What lines of the data hold the string "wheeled"? Pull each one out.

— Begin Listing —

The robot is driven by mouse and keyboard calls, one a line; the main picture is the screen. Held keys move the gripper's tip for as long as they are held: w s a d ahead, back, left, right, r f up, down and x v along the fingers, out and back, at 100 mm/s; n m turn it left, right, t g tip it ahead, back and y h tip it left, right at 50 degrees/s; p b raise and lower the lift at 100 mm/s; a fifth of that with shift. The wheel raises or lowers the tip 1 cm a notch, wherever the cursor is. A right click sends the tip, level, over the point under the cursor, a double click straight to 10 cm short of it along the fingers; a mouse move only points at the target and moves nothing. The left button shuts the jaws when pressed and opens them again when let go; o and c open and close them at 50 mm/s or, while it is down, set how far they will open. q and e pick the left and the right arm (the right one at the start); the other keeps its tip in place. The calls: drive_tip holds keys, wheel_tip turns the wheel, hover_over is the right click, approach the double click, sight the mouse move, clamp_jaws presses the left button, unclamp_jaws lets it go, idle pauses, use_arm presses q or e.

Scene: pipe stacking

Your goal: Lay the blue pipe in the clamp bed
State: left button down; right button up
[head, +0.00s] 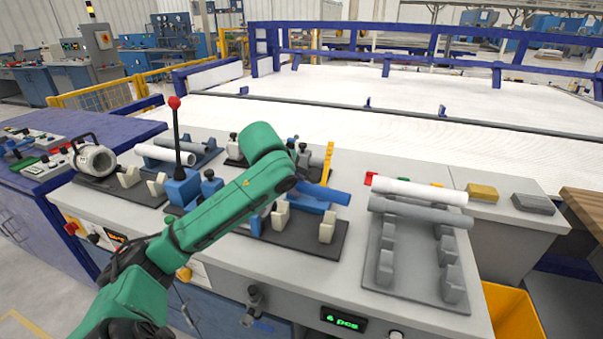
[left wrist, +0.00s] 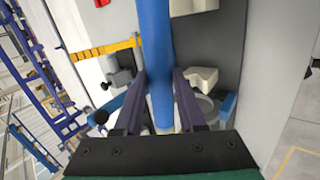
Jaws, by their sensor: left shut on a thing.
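The blue pipe (head: 326,193) sticks out to the right from behind my green left arm in the head view. In the left wrist view the blue pipe (left wrist: 157,50) runs lengthwise between the two dark fingers of my left gripper (left wrist: 160,78), which is shut on it. In the head view the arm hides most of this gripper. The clamp bed is a dark plate (head: 308,243) with cream jaw blocks (head: 327,226), under and in front of the pipe. I cannot tell whether the pipe touches the blocks. My right gripper is not in view.
A grey rack (head: 420,285) on the right holds a white pipe (head: 418,191) and a grey pipe (head: 420,211). A red-knobbed lever (head: 176,130) stands upright left of my arm. A yellow toothed strip (head: 328,160) stands behind the pipe. A yellow bin (head: 510,310) is at lower right.

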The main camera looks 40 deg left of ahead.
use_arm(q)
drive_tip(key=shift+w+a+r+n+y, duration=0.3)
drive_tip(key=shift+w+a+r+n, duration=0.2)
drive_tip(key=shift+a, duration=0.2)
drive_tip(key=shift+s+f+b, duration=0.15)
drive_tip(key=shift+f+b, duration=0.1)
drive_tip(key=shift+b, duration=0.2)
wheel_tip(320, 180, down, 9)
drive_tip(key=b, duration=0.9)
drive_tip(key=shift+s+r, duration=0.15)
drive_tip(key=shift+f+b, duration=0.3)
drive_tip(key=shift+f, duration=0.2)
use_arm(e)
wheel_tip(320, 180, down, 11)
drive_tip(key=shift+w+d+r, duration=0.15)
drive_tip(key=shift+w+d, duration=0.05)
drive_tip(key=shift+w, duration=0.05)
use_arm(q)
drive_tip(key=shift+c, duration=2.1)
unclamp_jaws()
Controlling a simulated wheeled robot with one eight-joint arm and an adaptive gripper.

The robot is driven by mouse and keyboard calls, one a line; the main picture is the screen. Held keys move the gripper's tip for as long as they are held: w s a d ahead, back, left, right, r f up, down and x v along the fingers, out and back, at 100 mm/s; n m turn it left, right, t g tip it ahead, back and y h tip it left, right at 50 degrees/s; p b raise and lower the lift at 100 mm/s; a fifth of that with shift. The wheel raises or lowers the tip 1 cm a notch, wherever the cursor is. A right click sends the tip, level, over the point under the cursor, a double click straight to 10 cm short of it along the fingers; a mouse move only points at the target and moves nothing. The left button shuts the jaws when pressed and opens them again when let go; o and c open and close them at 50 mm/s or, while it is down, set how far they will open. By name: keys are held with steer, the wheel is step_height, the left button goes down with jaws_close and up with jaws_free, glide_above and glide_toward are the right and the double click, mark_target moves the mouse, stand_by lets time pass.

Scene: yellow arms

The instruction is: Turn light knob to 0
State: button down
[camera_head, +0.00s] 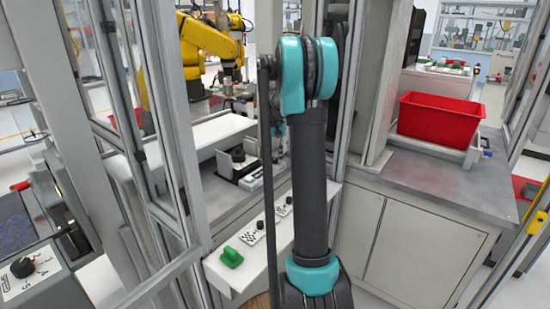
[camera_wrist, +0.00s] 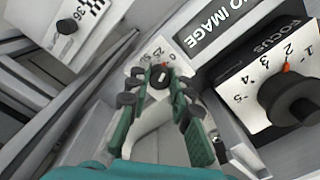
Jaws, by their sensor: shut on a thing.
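The light knob (camera_wrist: 160,84) is a small dark knob on a white dial plate in the wrist view. The numbers 0, 25 and 50 show along the plate's far edge. My gripper (camera_wrist: 160,77) has teal-and-black fingers on both sides of this knob and is shut on it. The fingertips hide much of the knob and the lower dial. A small reddish mark shows near the top of the knob, but its exact setting is too small to read. In the head view my arm hides most of the gripper.
A large black knob (camera_wrist: 290,98) on a FOCUS dial stands close right of my gripper. A NO IMAGE panel (camera_wrist: 215,25) lies beyond. Another white plate with a knob (camera_wrist: 67,26) is upper left. Metal frame posts (camera_head: 160,100) and a red bin (camera_head: 438,117) flank my arm.

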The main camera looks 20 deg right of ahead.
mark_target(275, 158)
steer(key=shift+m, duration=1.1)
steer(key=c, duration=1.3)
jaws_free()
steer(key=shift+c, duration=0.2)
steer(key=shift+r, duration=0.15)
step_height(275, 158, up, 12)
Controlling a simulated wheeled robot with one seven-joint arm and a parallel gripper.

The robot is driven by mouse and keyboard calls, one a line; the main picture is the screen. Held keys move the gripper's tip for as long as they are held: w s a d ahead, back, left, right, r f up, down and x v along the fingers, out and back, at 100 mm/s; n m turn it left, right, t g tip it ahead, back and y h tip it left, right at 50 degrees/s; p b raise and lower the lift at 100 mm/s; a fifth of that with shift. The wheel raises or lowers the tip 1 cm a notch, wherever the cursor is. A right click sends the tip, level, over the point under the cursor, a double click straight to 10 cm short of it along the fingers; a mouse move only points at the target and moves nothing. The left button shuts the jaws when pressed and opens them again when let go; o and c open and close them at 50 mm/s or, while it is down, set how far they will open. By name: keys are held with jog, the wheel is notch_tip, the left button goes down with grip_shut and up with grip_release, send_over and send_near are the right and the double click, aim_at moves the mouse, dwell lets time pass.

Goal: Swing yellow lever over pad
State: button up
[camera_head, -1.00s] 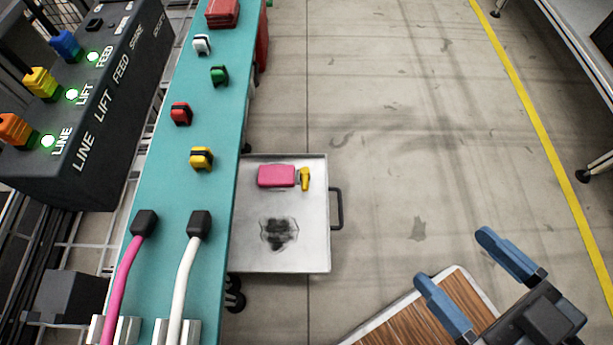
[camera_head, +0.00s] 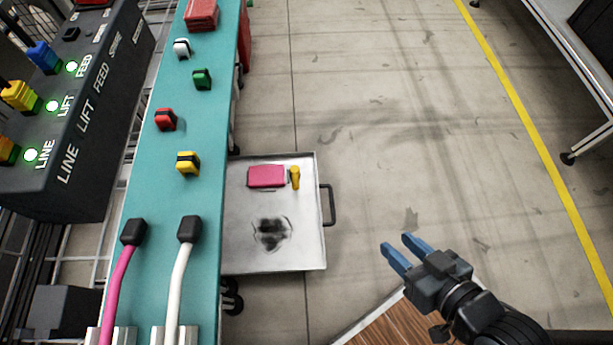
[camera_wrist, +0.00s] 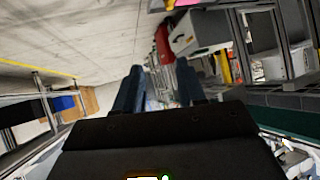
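Several yellow things show in the head view, and I cannot tell for certain which is the lever. A yellow block with a black band (camera_head: 188,163) sits on the teal bench. A small yellow handle-like piece (camera_head: 295,177) stands at the right end of a pink block (camera_head: 266,176) on the pale tray. A yellow knob (camera_head: 20,96) is on the dark control box by the word LIFT. No pad is clearly marked; a dark smudged patch (camera_head: 271,234) lies on the tray. My gripper (camera_head: 404,250) is open and empty, right of the tray and apart from everything.
The teal bench (camera_head: 150,205) also carries red, green and white banded blocks, plus a pink and a white cable-like bar with black ends. The tray (camera_head: 240,255) has a black side handle (camera_head: 329,205). A wood-topped surface (camera_head: 375,330) is below my gripper. Open floor lies right.

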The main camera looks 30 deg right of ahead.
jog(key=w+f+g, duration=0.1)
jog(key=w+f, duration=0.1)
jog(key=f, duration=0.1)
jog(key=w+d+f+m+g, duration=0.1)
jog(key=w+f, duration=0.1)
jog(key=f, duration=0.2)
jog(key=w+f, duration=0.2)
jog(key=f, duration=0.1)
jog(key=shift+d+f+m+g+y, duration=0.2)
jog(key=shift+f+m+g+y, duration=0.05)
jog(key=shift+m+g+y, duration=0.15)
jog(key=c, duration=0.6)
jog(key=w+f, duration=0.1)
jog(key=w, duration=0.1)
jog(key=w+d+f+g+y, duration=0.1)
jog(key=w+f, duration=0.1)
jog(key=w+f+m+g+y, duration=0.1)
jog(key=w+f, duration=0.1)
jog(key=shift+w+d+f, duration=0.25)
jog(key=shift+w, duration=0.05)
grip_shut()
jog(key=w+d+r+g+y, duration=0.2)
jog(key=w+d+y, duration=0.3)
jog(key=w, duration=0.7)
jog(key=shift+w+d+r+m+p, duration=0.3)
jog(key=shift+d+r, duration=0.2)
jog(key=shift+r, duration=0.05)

— End Listing —

◆ **Reply to the exercise**:
Controlling a simulated wheeled robot with one eight-joint arm and an adaptive gripper.
Controlling a simulated wheeled robot with one seven-joint arm and a parallel gripper.

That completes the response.